*What to work on:* Print, exactly as written, every line from the first line of the records below through the line containing "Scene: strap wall", and nothing further.

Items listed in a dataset
——
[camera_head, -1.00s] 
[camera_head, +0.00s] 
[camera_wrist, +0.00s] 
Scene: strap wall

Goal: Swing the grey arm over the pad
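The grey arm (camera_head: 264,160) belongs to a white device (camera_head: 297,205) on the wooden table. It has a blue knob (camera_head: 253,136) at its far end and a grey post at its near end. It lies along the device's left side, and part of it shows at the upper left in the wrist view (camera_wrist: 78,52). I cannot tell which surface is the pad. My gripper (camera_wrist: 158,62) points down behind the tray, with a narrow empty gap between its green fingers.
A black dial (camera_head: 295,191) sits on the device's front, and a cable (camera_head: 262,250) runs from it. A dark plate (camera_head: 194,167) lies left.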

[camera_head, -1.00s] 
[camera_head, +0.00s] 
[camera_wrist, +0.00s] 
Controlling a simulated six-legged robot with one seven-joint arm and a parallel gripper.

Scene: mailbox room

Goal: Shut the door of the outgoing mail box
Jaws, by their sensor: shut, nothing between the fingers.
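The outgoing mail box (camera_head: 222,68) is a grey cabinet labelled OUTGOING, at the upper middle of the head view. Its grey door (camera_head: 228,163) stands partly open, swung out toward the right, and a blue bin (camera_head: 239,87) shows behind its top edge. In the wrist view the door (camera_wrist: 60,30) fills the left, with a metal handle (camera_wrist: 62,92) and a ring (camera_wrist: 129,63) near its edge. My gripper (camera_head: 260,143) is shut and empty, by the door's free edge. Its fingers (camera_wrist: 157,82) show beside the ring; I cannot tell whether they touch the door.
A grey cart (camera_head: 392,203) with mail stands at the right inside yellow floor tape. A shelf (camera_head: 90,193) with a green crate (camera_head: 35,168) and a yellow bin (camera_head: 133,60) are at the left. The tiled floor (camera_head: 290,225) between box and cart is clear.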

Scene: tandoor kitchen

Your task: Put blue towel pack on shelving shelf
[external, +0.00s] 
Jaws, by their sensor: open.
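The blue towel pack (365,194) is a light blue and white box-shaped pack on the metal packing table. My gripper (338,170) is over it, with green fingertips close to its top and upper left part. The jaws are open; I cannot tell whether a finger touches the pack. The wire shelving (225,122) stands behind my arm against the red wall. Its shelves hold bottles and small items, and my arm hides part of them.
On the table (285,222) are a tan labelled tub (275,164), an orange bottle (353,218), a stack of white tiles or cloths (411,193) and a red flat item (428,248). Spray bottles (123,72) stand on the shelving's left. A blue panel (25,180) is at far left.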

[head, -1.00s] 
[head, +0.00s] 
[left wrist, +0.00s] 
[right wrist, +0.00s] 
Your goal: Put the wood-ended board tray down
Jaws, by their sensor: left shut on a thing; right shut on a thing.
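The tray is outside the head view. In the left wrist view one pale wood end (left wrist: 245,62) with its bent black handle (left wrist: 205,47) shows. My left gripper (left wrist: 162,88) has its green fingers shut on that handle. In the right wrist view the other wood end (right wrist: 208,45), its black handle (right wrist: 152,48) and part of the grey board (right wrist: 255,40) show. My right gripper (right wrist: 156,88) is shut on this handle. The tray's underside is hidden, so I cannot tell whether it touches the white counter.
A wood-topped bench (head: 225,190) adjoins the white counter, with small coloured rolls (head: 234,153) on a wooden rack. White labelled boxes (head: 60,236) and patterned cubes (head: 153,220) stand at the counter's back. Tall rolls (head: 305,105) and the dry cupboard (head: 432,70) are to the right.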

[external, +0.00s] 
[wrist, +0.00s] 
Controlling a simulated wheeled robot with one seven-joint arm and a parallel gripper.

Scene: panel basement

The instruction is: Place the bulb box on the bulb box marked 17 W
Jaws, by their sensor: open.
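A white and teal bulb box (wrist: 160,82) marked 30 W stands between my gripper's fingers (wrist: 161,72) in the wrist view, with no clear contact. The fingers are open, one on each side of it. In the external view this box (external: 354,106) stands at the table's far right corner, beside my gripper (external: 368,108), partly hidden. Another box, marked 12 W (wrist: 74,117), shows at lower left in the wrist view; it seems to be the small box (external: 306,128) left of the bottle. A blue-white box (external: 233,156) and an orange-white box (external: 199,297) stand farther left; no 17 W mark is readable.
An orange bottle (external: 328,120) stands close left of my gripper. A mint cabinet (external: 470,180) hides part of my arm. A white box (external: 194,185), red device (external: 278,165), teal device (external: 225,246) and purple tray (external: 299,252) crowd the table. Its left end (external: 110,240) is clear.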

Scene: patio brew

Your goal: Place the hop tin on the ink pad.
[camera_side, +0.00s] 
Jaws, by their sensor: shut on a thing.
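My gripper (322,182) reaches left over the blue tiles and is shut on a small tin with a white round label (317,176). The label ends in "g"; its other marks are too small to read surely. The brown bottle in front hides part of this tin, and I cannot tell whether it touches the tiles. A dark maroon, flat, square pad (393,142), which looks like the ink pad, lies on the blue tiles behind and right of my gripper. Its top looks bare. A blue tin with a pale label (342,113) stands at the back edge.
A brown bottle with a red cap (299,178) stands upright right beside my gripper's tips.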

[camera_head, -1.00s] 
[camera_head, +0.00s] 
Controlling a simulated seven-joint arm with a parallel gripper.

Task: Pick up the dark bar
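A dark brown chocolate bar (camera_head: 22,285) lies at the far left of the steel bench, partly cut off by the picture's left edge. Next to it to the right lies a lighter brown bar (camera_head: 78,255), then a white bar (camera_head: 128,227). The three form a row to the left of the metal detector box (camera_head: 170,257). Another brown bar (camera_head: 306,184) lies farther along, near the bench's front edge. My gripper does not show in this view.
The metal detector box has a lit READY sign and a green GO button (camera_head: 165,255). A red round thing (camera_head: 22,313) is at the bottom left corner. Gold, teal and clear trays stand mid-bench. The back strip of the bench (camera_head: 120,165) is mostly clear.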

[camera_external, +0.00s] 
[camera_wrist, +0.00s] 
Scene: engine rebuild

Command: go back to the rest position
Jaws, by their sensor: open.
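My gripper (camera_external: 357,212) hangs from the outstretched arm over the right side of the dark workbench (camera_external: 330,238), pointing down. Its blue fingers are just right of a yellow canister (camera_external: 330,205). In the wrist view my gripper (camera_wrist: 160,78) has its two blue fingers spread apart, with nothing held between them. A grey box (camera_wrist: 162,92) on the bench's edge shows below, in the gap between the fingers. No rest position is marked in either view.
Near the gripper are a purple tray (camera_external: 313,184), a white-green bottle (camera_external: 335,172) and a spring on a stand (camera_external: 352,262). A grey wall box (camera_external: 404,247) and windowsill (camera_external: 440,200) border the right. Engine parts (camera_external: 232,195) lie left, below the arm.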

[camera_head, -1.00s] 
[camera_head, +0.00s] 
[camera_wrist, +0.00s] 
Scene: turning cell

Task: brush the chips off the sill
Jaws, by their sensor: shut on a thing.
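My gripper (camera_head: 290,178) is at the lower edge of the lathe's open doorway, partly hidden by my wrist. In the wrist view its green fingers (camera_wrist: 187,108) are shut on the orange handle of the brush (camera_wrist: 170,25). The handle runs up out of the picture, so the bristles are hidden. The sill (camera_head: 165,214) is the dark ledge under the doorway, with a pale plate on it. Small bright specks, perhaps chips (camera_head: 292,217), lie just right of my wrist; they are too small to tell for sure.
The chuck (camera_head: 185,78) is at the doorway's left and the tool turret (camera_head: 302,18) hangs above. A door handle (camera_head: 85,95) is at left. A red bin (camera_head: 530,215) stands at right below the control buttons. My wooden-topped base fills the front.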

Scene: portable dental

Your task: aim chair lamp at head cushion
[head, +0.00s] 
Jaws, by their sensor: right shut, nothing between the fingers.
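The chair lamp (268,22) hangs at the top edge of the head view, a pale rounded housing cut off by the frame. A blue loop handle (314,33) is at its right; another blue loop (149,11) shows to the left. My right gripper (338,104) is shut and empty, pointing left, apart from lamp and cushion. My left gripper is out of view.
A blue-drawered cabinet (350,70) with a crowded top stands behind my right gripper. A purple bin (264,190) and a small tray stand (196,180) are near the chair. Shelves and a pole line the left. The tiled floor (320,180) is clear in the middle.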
——
*The output:*
[camera_head, -1.00s] 
[camera_head, +0.00s] 
[camera_wrist, +0.00s] 
Scene: strap wall

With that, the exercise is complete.